- [INSTRUCTIONS TO FOLLOW]
Lines that include the word "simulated" are the ones to copy.

- [MATERIAL SHOWN]
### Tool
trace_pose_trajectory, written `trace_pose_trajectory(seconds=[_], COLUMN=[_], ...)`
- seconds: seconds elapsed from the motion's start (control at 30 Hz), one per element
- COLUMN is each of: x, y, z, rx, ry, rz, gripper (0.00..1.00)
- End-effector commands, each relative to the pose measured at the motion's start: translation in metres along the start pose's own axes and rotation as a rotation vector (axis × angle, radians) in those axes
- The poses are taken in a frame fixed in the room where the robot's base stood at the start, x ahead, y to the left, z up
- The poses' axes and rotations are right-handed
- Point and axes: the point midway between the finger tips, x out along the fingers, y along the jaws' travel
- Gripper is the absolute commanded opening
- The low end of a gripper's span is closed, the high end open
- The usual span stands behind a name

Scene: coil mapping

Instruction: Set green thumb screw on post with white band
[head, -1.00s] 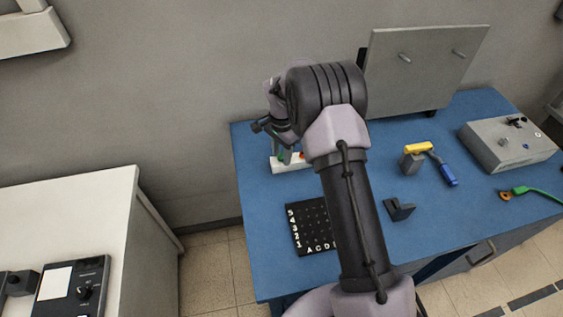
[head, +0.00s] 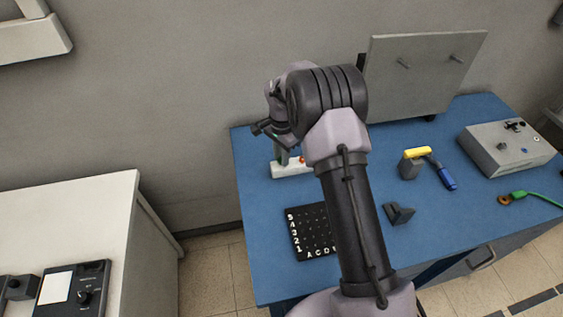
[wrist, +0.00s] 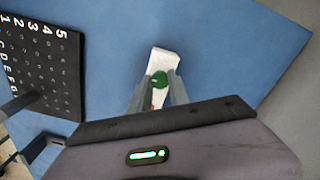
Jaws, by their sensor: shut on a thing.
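The green thumb screw (wrist: 158,79) shows in the wrist view as a round green head between the tips of my gripper (wrist: 159,84). My gripper is shut on it, above a white block (wrist: 165,60). In the head view the white block (head: 288,170) stands at the left back of the blue table, with my gripper (head: 282,157) just over it. A small red-orange part (head: 302,160) shows on the block. I cannot make out a post with a white band; my fingers and arm cover part of the block. Whether the screw touches anything below is unclear.
A black lettered grid board (head: 300,236) lies in front of the block. A dark bracket (head: 399,214), a yellow-topped grey block (head: 411,166), a blue-handled tool (head: 446,178) and a grey box (head: 505,150) are to the right. A grey panel (head: 425,75) stands behind.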

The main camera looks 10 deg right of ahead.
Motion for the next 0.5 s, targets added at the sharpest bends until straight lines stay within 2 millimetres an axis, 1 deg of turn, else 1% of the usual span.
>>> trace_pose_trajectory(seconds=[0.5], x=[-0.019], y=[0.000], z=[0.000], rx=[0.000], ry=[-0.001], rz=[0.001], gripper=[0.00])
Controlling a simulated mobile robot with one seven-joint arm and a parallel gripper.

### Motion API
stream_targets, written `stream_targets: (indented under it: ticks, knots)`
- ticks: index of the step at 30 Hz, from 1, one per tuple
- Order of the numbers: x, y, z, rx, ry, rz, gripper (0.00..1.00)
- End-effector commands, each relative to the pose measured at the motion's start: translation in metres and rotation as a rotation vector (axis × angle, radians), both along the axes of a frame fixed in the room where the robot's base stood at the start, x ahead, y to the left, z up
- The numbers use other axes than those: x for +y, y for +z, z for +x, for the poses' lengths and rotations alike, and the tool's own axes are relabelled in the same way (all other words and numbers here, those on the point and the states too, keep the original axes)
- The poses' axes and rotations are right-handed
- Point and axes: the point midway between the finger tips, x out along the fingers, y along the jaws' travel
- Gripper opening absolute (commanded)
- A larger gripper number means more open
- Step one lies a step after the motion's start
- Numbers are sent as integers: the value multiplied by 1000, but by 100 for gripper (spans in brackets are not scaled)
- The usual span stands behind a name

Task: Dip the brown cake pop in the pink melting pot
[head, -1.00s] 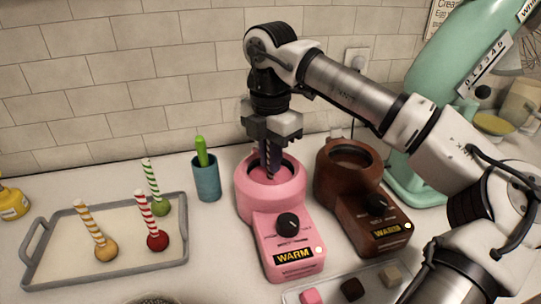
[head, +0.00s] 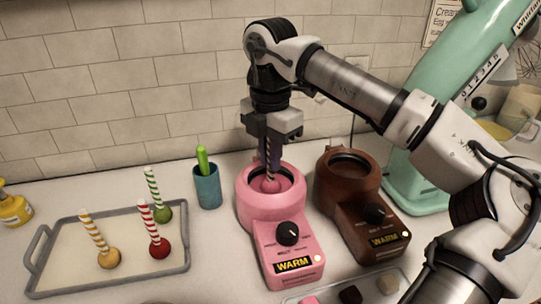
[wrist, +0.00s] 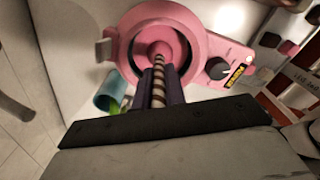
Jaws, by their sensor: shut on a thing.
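My gripper (head: 269,160) is shut on the striped stick of a cake pop and points down over the pink melting pot (head: 292,242). The cake pop's ball (head: 270,185) looks pink and sits at the pot's round opening, below the fingertips. In the wrist view the brown-and-white striped stick (wrist: 158,82) runs between the dark fingers to the pink ball (wrist: 160,50), inside the ring of the pink pot (wrist: 120,35). Whether the ball touches the pink melt cannot be told.
A brown melting pot (head: 372,222) stands close on the right. A teal cup (head: 207,188) stands left of the pink pot. A grey tray (head: 62,284) at left holds yellow, red and green cake pops. A mint mixer (head: 425,110) stands at the back right.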

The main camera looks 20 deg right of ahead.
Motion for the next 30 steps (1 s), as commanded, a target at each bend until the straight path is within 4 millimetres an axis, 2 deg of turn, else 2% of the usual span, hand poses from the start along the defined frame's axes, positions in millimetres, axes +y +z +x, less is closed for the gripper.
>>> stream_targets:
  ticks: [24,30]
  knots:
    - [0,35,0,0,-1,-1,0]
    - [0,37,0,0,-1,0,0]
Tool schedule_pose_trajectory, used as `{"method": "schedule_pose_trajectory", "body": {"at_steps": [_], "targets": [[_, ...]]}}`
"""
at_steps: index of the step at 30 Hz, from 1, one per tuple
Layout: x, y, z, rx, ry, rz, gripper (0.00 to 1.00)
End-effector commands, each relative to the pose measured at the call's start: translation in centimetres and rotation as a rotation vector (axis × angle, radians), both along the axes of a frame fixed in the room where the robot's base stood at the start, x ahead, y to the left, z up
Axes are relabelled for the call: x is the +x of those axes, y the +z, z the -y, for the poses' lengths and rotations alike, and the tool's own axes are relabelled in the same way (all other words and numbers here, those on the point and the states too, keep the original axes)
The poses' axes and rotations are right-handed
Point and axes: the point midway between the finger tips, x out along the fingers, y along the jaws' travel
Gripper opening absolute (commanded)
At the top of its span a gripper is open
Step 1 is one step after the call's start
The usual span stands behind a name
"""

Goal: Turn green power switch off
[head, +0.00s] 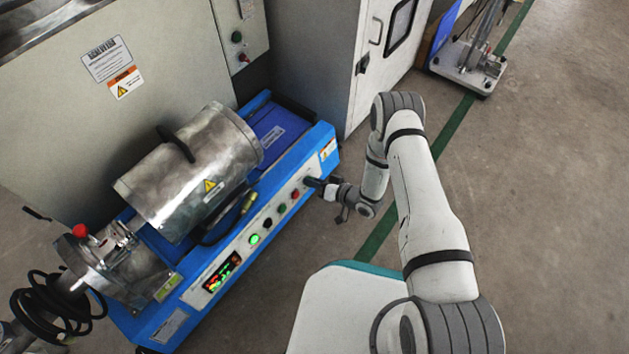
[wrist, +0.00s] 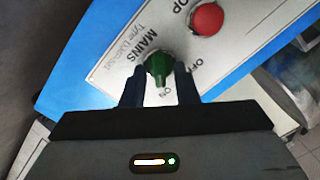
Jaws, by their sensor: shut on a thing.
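The green power switch (wrist: 158,66) is a small knob on the white panel in the wrist view, beside the word MAINS. ON is printed below it and OFF to its right. The lower end of the knob lies nearer to ON. My gripper (wrist: 158,88) has its two dark fingers on either side of the knob and is shut on it. In the head view, my gripper (head: 314,184) reaches the right end of the blue machine's front panel (head: 232,246), and its fingers hide the switch.
A red stop button (wrist: 207,19) sits close to the switch; it also shows in the head view (head: 295,194). Other buttons and a lit display (head: 222,272) line the panel. A metal cylinder (head: 190,170) lies on the machine. The floor to the right (head: 540,200) is clear.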

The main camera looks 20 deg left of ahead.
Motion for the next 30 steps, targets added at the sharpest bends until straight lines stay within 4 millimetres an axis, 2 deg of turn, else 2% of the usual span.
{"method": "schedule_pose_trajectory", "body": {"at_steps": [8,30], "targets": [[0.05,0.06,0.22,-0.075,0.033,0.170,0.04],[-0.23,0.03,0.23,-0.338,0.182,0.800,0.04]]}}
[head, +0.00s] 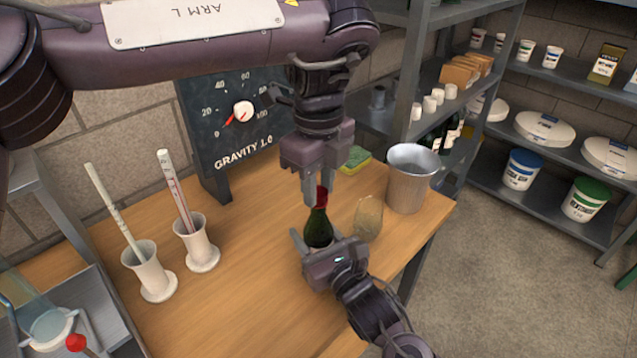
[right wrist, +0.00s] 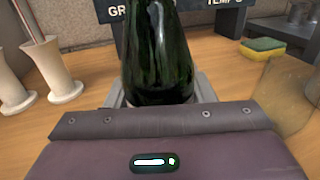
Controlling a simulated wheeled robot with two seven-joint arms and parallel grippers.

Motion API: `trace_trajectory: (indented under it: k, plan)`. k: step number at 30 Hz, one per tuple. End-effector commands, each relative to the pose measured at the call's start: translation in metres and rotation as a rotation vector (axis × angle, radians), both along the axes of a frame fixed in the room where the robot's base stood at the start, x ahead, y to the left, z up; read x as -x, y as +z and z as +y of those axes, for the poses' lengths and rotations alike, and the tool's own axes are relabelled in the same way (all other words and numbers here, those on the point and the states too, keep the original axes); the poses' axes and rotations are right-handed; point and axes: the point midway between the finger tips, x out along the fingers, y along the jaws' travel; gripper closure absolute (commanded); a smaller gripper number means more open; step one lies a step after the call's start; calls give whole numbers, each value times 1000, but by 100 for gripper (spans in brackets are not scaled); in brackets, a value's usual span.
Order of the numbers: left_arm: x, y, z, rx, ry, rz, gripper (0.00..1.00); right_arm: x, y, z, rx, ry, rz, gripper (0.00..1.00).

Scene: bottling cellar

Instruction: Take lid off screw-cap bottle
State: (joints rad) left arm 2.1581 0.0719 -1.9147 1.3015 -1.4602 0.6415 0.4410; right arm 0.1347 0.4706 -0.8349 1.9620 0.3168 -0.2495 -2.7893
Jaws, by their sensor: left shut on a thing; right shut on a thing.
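A dark green bottle (head: 318,228) with a red cap (head: 321,196) stands upright on the wooden table. My left gripper (head: 316,194) comes down from above and is shut on the red cap, which is partly hidden by its fingers. My right gripper (head: 314,244) is low at the near side and is shut on the bottle's body. In the right wrist view the bottle (right wrist: 160,50) stands between the fingers of my right gripper (right wrist: 163,98), and the cap is out of that view. I cannot tell whether the cap is loose on the neck.
A clear glass (head: 368,217) stands close to the right of the bottle, with a metal bucket (head: 410,178) beyond it. A sponge (head: 354,158) lies behind. Two white cylinders with sticks (head: 150,270) stand left, below a gravity board (head: 235,115). The table (head: 240,310) is clear at the front.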

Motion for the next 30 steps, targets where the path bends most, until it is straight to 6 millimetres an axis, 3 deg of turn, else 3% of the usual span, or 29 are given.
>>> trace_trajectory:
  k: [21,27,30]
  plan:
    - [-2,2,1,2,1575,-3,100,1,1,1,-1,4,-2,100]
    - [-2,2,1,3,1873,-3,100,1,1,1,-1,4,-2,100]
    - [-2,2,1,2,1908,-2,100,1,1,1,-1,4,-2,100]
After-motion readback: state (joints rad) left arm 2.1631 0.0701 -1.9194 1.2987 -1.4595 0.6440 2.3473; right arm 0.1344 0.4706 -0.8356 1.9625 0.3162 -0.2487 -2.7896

- [TASK SOLUTION]
Controlling a simulated mobile robot with one seven-joint arm and a parallel gripper.
Controlling a simulated wheeled robot with two seven-joint arms and parallel grippers.

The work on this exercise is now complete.